A Perceptually Optimized and Self-Calibrated Tone Mapping Operator

With the increasing popularity and accessibility of high dynamic range (HDR) photography, tone mapping operators (TMOs) for dynamic range compression are practically demanding. In this paper, we develop a two-stage neural network-based TMO that is self-calibrated and perceptually optimized. In Stage one, motivated by the physiology of the early stages of the human visual system, we first decompose an HDR image into a normalized Laplacian pyramid. We then use two lightweight deep neural networks (DNNs), taking the normalized representation as input and estimating the Laplacian pyramid of the corresponding LDR image. We optimize the tone mapping network by minimizing the normalized Laplacian pyramid distance (NLPD), a perceptual metric aligning with human judgments of tone-mapped image quality. In Stage two, the input HDR image is self-calibrated to compute the final LDR image. We feed the same HDR image but rescaled with different maximum luminances to the learned tone mapping network, and generate a pseudo-multi-exposure image stack with different detail visibility and color saturation. We then train another lightweight DNN to fuse the LDR image stack into a desired LDR image by maximizing a variant of the structural similarity index for multi-exposure image fusion (MEF-SSIM), which has been proven perceptually relevant to fused image quality. The proposed self-calibration mechanism through MEF enables our TMO to accept uncalibrated HDR images, while being physiology-driven. Extensive experiments show that our method produces images with consistently better visual quality. Additionally, since our method builds upon three lightweight DNNs, it is among the fastest local TMOs.
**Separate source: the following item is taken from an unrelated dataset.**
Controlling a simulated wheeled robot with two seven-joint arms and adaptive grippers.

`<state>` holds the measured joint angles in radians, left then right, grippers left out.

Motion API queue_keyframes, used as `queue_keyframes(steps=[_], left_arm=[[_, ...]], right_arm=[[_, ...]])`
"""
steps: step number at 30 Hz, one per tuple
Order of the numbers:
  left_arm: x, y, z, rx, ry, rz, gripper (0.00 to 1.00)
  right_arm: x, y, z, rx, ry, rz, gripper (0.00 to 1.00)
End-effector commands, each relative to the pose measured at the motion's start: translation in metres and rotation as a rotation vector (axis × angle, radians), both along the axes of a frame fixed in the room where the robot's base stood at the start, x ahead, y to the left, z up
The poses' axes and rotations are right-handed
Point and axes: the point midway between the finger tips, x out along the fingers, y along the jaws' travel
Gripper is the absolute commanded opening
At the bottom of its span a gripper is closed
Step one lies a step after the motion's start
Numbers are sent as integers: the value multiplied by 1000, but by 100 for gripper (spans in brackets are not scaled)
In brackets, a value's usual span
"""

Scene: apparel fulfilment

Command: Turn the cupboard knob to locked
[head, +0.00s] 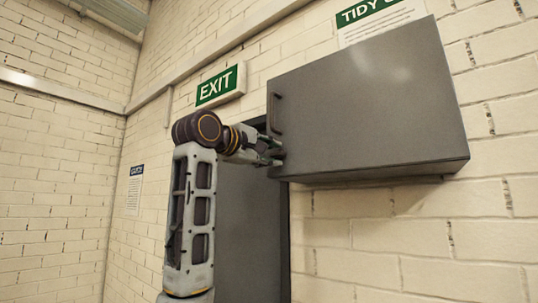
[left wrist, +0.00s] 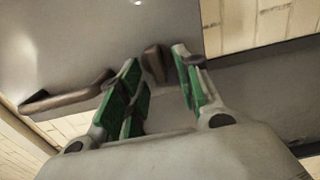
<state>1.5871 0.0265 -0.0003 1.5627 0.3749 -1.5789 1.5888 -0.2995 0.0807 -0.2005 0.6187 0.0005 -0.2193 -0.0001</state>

翻译：随着高动态范围（HDR）摄影的普及与易用性提升，用于动态范围压缩的色调映射算子（TMOs）在实际中需求迫切。本文提出一种基于两阶段神经网络的自校准感知优化TMO。第一阶段受人类视觉系统早期生理机制启发，首先将HDR图像分解为归一化拉普拉斯金字塔，随后采用两个轻量级深度神经网络（DNNs），以归一化表示作为输入，估计对应低动态范围（LDR）图像的拉普拉斯金字塔。通过最小化归一化拉普拉斯金字塔距离（NLPD）这一与色调映射图像质量人眼判断相一致的感知度量，对色调映射网络进行优化。第二阶段对输入HDR图像进行自校准以计算最终LDR图像：将同一HDR图像以不同最大亮度重新缩放后输入已学习的色调映射网络，生成具有不同细节可见度与色彩饱和度的伪多曝光图像堆栈；随后训练另一轻量级DNN，通过最大化经多曝光图像融合的结构相似性指数变体（MEF-SSIM）融合该LDR图像堆栈为目标LDR图像，该度量已被证明与融合图像质量感知相关。所提出的基于MEF的自校准机制使本文TMO能够接受非校准HDR图像，同时保持生理驱动特性。大量实验表明，该方法生成的图像具有持续更优的视觉质量。此外，由于该方法基于三个轻量级DNN构建，它属于速度最快的局部TMO之一。